大学士的到来扬扬洒洒为河州大地落下了一场醇厚的文化甘霖、精神大餐,临夏的文人佳士如享甘饴,渴遇清泉。 他的足迹踏遍了河州的山川大地,夜游积石,策马宁河城,写下了一首首壮丽的诗篇。他才高八斗,文章盖世。其绝世佳作当世无人敢敌,在宁河(今和政)不仅留下了脍炙人口的《宁河城》诗“宁河城头百丈涌,泻下通明五色虹,若到关前应驻马,下瓢一饮醉春风”的美好诗篇,还趁兴挥毫写下“悬壶点漏“四个苍劲有力的大字,这四个字后来被刻在滴珠山公园的巨石上。
被贬,尤其被贬到天尽头的河州对解缙个人来说,是不幸中的不幸,然而对远在天边的河州和河州人民来说,却是“大明贬解我之得”的好事、幸事,大学士用诗歌为河州扣开了一扇通向外界的大门,“春风一夜冰桥折,霹雳声如百面雷,亦有渔人扑鱼者,短歌微送月明归”(《寓河州之三》),多么迷人的意境,读来容易使人联想到江南水乡的梦幻般境致。 宫里的大小官吏们通过诗知道了河州,世人也了解了河州,河州何其幸运,河州百姓何其幸运。

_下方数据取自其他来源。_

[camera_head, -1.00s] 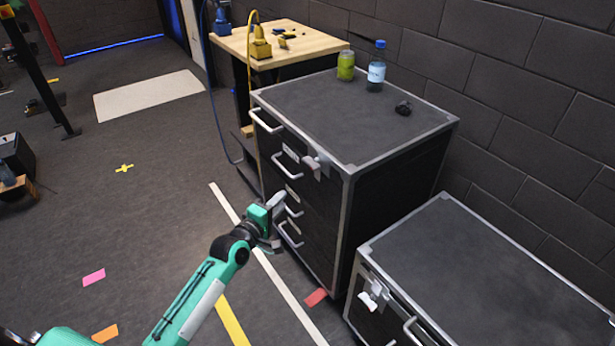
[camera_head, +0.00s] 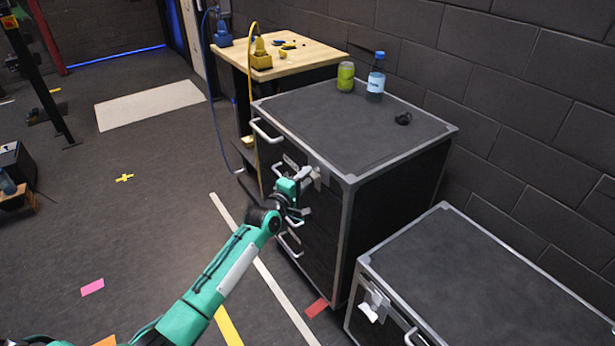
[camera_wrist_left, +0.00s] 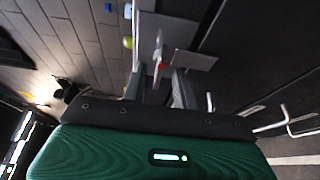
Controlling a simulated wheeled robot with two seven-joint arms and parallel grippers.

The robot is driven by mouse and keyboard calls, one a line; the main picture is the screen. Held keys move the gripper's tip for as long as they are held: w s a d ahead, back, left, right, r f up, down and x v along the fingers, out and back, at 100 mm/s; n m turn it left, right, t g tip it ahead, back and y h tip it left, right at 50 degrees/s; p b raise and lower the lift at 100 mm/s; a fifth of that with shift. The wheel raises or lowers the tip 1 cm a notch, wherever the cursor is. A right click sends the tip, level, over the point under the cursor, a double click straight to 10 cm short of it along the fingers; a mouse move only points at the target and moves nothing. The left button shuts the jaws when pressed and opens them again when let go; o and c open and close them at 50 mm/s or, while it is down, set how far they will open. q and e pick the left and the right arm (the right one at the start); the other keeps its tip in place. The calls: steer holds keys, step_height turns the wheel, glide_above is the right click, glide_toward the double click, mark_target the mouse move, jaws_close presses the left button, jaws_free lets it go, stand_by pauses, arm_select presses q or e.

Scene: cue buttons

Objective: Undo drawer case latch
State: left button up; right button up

单就这一点解缙的功劳是不容质疑的。
他遍游河州名胜,结交当地文人雅士,其中与著名的王尚书的祖父王俊卿及其父亲王佐相交最甚,堪称挚友。他们经常饮酒赋诗、谈文论道,畅谈时政,结下了长于一般人的情谊。同时他还与河州才子王武、算命先生薛某过往甚密、从中可以看出解缙是何等的人品,不以势交人,不以利交友。不分高低贵贱对人以诚相待。其品格真令人钦佩。
为激发河州文人的学习热情他不惜笔墨,代做了大量的辞赋、对联,为当地读书人提供了观摩学习的机会。
解大学士的到来,使河州文人眼界大开,想象到了外面世界的精彩无比。同时,解学士文雅的气质、飘逸的文笔以及丰富的精神内涵让河州文人有点自惭形秽又眼前一亮:读书的最高境界也可以这样美妙啊,它不只是黄金屋、颜如玉可以替代的。它是行云流水的大手笔,是慷慨激昂的风度。我们何不奋发图强像大学士轰轰烈烈活一回。于是,河州大地掀起了浓厚的学习热潮。解缙离开河州十数年后,王弘(字有荣)首中进士,成为河州地区有史以来第一个中进士的人,实现了河州地区进士的“零的突破”。若干年后王竑(字公度)再中进士。他就是与解缙相交甚厚的王俊卿的孙子。王竑自幼聪颖好学,加之从小受解缙之事影响,因此发奋读书,一举成名。王竑为官廉洁清明,敢作敢为,为民除害,后官居兵部尚书,终成一代名臣。《明史》有其传记,河州人至今尊称其为“王尚书”。还保留着他的陵墓,以供后人缅怀。
今天我们用积极乐观的态度来欣赏“天尽头”,感觉到的是大学士对河州的赞美,“天尽头”是怎样的啊,应该是天与地交合的地方,天分外蓝,水分外清,阳光格外明媚,鸟儿自由翱翔,那儿更是花儿与少年的天堂。